Unitization equity redeterminations cause nightmares for those working in the upstream sector. The concept is not the problem; the process is. The typical equity redetermination process is ambiguous and contentious, often resulting in arbitration and/or litigation.
We are beginning to witness a marked increase in the number of unitizations, and the upstream sector is struggling with how best to handle equity redeterminations. This trend will continue as the oil and gas industry matures. The United States was the first to develop unitization or pooling rules, followed by the United Kingdom, other North Sea regimes and, more recently, Indonesia and other mature producing areas. As other oil and gas areas mature and exploration blocks become smaller, the likelihood of reservoirs crossing boundary lines becomes increasingly more common. Moreover, today's sophisticated geophysics is allowing the industry to better understand the subsurface and to detect reservoir interrelationships. Finally, host governments are now assuming a more pro-active role in managing their oil and gas resources and are encouraging or forcing companies to unitize oil and gas fields.
Unitization is a contractual or legal consolidation of multiple areas or blocks to permit the field or a pool to be efficiently developed. Historically, this has meant that unitized areas have been created to allow the reservoir to be efficiently developed. Conceptually, multiple reservoirs could be developed similarly in a unit, as opposed to using a cost sharing agreement to share the cost of certain production facilities.

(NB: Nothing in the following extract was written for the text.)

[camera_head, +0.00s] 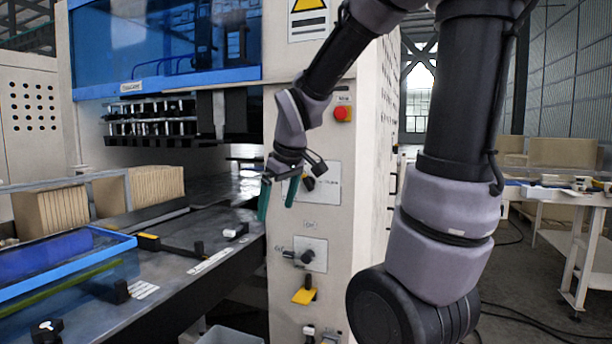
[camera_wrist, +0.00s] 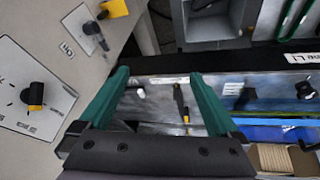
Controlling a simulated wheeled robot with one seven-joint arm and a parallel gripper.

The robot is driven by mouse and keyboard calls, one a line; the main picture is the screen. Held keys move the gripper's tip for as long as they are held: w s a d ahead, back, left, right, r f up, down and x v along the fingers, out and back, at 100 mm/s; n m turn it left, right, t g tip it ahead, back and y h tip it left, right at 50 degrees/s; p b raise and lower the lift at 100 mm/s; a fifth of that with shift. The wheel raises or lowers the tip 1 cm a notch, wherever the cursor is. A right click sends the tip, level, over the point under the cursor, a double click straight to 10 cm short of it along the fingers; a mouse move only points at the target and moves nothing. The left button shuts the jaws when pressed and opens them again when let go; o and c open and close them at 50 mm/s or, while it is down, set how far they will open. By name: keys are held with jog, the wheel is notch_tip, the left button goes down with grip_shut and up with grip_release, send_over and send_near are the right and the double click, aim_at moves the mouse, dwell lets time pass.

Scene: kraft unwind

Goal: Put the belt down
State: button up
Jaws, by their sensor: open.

In many units, notably units created outside the United States, a mechanism exists to allow the parties to readjust their individual economic returns to the extent that it is later substantiated that their individual equity interest or ownership of the reservoir, on a percentage basis, increases or decreases. This mechanism to readjust the individual equity interests is called redetermination.
The parties initially agree on individual track participations; that is, the ownership or percentage interest in each area, lease or block in the unit. In the United States, there is often no mechanism to redetermine the equity interest. The parties negotiate a single determined equity and take the risk that future development will substantiate that their area, lease or block holds more producible reserves than is originally thought. Perhaps, this concept developed in the United States because most of the more recent unitizations involve smaller discoveries that do not justify involved redetermination processes. Secondary or tertiary unitizations are common in the United States, but in such situations there is a comprehensive and generally accurate subsurface understanding and redeterminations are not necessary.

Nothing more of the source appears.